Your answer should consist solely of the lines from the one with "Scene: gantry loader" through the one with "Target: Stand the", copied exactly, endpoints included.

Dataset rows

------------------------

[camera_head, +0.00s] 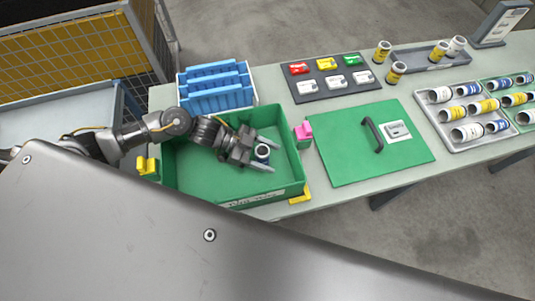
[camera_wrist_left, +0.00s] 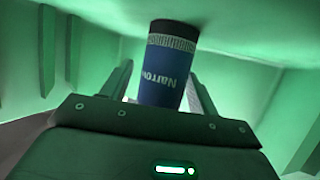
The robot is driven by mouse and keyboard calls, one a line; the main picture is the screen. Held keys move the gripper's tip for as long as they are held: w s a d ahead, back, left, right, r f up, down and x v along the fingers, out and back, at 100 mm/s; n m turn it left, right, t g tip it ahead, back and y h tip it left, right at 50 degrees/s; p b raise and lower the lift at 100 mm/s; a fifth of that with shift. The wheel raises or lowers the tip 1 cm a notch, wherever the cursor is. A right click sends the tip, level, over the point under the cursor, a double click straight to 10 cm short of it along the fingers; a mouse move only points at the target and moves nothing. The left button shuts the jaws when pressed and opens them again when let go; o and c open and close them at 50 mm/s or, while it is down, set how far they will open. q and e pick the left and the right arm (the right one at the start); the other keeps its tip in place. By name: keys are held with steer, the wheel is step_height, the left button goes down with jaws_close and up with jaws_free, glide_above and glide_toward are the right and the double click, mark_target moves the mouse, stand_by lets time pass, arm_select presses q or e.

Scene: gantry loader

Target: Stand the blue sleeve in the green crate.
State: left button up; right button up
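The blue sleeve (camera_head: 262,153) is in the green crate (camera_head: 185,185), near its right wall, with its round open end facing up. In the left wrist view the sleeve (camera_wrist_left: 168,75) is a blue cylinder with a dark end band and upside-down lettering, the band against the crate's green surface. It looks upright. My left gripper (camera_head: 266,155) reaches into the crate, its two fingers on either side of the sleeve. The wrist view shows a gap between the left finger and the sleeve, so the gripper looks open around it. My right gripper is not in view.
A blue-slotted white rack (camera_head: 216,104) stands behind the crate. A green lid (camera_head: 345,160) with a handle lies to the right. Trays of labelled sleeves (camera_head: 447,142) are farther right. The crate's left floor is clear.

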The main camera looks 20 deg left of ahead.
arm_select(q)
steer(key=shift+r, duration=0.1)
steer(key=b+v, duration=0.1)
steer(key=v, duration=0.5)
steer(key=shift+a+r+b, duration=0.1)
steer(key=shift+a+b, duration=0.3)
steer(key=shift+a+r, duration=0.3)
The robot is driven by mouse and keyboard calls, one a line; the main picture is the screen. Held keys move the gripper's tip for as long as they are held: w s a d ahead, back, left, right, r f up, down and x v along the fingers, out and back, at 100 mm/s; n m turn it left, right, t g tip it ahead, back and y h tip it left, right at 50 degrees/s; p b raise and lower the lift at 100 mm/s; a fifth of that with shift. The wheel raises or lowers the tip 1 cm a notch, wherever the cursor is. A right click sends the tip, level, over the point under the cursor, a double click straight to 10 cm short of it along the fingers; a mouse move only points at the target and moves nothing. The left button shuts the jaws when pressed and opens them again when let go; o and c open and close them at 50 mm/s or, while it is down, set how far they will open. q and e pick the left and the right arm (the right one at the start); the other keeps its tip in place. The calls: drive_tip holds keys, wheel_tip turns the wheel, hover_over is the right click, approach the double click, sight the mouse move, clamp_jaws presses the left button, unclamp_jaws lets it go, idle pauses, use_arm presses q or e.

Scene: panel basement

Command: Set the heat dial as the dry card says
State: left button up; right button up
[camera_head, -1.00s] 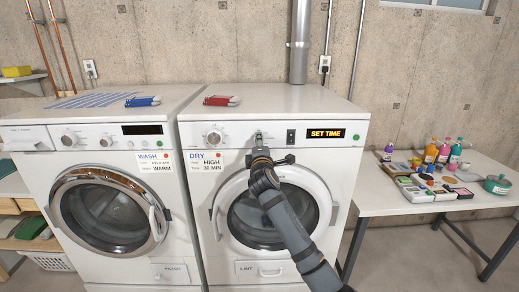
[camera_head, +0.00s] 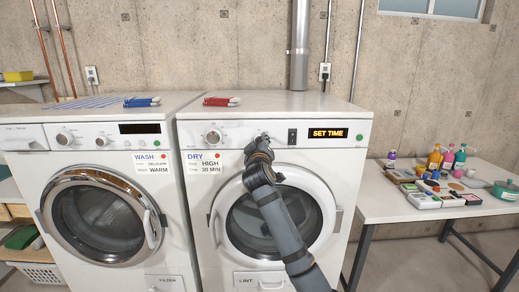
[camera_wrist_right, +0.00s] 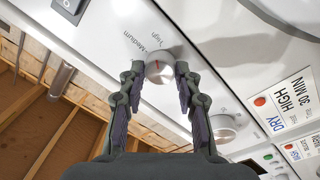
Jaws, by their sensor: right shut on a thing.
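The dry card (camera_head: 204,163) on the dryer front reads DRY, HIGH, 30 MIN; it also shows in the right wrist view (camera_wrist_right: 291,99). The mark points toward the printed words, but I cannot tell exactly which. My right gripper (camera_head: 262,140) is at the dryer panel and mostly hides the dial in the head view. In the right wrist view its fingers (camera_wrist_right: 158,80) are shut on the dial from both sides. My left gripper is out of view.
The dryer's other dial (camera_head: 213,137) is left of my gripper. A dark switch (camera_head: 292,137) and a display reading SET TIME (camera_head: 327,133) are to the right. The washer (camera_head: 90,190) stands at left, a cluttered table (camera_head: 390,204) at right.

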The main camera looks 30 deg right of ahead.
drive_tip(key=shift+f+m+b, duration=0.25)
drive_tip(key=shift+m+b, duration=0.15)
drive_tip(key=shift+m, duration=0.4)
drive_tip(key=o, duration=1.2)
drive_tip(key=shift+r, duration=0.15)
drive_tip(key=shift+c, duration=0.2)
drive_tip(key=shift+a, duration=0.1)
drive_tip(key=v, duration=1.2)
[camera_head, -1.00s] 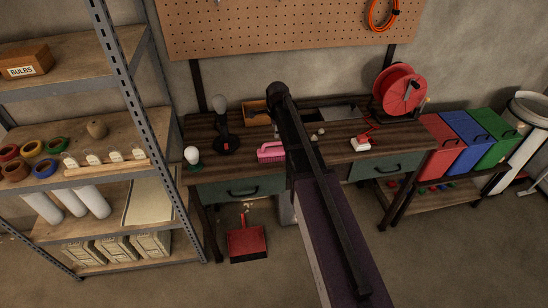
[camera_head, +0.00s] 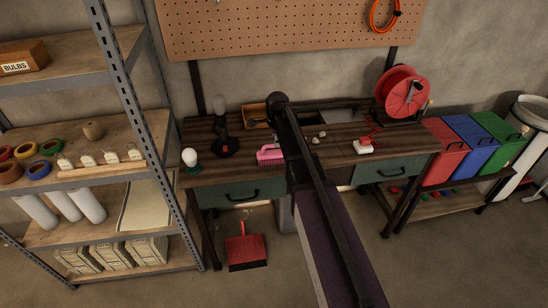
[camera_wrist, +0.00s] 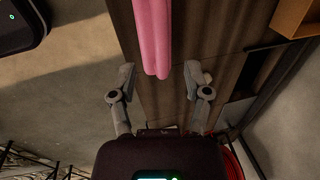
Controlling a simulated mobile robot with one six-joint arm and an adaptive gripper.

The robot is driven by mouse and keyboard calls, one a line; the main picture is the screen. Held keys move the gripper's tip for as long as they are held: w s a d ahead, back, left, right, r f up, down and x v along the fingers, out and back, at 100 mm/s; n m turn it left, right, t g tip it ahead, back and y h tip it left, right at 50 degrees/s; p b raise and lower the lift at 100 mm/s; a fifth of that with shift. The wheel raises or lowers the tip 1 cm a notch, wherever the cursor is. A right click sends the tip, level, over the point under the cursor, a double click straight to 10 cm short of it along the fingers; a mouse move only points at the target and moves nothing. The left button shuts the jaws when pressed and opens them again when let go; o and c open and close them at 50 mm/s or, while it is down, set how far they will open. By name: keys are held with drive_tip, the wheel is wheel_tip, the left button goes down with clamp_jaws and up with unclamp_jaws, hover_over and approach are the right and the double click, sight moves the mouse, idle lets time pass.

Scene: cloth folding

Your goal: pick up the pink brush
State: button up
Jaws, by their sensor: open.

------------------------

▶ _Complete output_:
Scene: gantry loader

Target: Stand the blue sleeve in the green crate.

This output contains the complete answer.